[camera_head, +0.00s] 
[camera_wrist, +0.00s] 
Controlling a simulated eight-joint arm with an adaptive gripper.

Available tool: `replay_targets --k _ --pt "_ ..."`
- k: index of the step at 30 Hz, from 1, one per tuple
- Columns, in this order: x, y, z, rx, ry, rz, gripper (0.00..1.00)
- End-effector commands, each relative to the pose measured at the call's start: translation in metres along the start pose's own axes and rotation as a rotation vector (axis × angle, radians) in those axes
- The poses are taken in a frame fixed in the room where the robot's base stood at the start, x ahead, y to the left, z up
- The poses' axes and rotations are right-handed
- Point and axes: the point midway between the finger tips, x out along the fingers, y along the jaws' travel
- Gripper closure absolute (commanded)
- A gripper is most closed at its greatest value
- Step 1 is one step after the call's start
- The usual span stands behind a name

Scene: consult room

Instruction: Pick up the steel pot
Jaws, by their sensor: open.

------------

▶ [Set exercise] Retype only the lines running from the top of the listing to the line that holds "- Columns, in", both ends included.

▶ [Complete response]
[camera_head, +0.00s] 
[camera_wrist, +0.00s] 
Controlling a simulated eight-joint arm with an adaptive gripper.

Available tool: `replay_targets --k _ --pt "_ ..."`
- k: index of the step at 30 Hz, from 1, one per tuple
- Columns, in this order: x, y, z, rx, ry, rz, gripper (0.00..1.00)

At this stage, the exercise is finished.